* **Directive**
Transcribe the whole listing below without changing a word, but leave out every image.

════

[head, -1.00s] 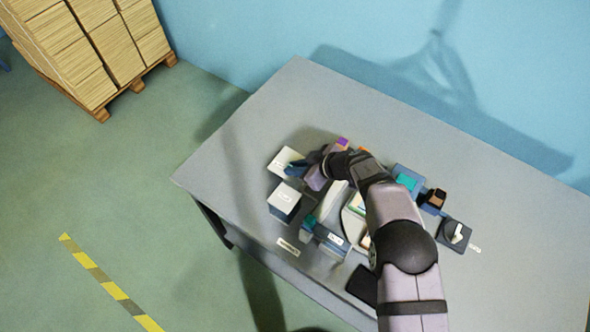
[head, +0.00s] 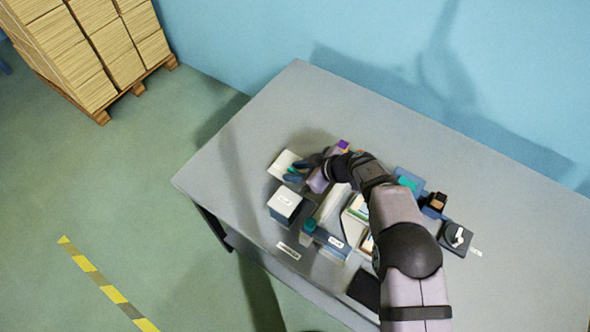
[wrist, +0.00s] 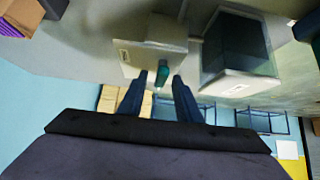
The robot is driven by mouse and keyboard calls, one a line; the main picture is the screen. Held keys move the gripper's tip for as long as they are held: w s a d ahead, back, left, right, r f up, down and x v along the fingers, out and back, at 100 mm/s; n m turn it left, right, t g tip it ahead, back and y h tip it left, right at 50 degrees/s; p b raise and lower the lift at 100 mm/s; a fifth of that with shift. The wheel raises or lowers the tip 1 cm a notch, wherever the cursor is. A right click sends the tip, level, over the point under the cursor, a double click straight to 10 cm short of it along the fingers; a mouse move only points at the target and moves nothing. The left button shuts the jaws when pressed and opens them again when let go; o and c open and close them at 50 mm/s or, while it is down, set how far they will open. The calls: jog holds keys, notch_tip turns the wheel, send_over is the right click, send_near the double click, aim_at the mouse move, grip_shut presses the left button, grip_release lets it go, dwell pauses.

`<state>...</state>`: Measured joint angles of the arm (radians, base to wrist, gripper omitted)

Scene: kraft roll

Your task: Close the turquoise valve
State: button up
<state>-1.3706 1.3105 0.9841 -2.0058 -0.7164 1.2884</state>
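The turquoise valve's handle (wrist: 162,72) shows in the wrist view against a cream box (wrist: 130,60) with a small label. In the head view the same cream box (head: 281,165) stands at the left of the group on the table, with the turquoise handle (head: 291,178) partly covered by my fingers. My gripper (wrist: 160,76) is open, with one dark blue finger on each side of the handle's end. Gaps show between fingers and handle, and I cannot tell whether either touches. In the head view my gripper (head: 302,169) is over this box.
A box with a white labelled top (head: 285,203) stands close in front of the valve. A blue-grey unit with a teal knob (head: 309,226), a blue block (head: 409,181) and a black rotary switch (head: 457,236) are nearby. The table's back left (head: 290,95) is clear.

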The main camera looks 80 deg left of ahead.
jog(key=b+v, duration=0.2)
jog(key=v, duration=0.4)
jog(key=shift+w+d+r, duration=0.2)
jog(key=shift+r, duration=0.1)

════

* **Solution to this problem**
[head, -1.00s] 
[head, +0.00s] 
[wrist, +0.00s] 
The robot is driven by mouse and keyboard calls, one a line; the main picture is the screen. Held keys move the gripper's tip for as long as they are held: w s a d ahead, back, left, right, r f up, down and x v along the fingers, out and back, at 100 mm/s; n m turn it left, right, t g tip it ahead, back and y h tip it left, right at 50 degrees/s; p b raise and lower the lift at 100 mm/s; a fifth of that with shift. The wheel raises or lowers the tip 1 cm a notch, wherever the cursor is. A right click sends the tip, level, over the point under the cursor, a double click straight to 10 cm short of it along the fingers; a mouse move only points at the target and moves nothing. The left button shuts the jaws when pressed and opens them again when let go; o and c open and close them at 50 mm/s or, while it is down, set how far they will open. The calls: jog holds keys, notch_tip turns the wheel, send_over is the right click, send_near the double click, aim_at the mouse move, grip_shut presses the left button, grip_release lets it go, dwell pauses.

`<state>...</state>`: Measured joint angles of the arm (radians, base to wrist, gripper omitted)

Scene: kraft roll

Your task: Close the turquoise valve
State: button up
<state>-1.3706 1.3105 0.9841 -2.0058 -0.7164 1.2884</state>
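The turquoise valve's handle (wrist: 162,72) shows in the wrist view against a cream box (wrist: 130,60) with a small label. In the head view the same cream box (head: 281,165) stands at the left of the group on the table, with the turquoise handle (head: 291,178) partly covered by my fingers. My gripper (wrist: 160,76) is open, with one dark blue finger on each side of the handle's end. Gaps show between fingers and handle, and I cannot tell whether either touches. In the head view my gripper (head: 302,169) is over this box.
A box with a white labelled top (head: 285,203) stands close in front of the valve. A blue-grey unit with a teal knob (head: 309,226), a blue block (head: 409,181) and a black rotary switch (head: 457,236) are nearby. The table's back left (head: 290,95) is clear.

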The main camera looks 80 deg left of ahead.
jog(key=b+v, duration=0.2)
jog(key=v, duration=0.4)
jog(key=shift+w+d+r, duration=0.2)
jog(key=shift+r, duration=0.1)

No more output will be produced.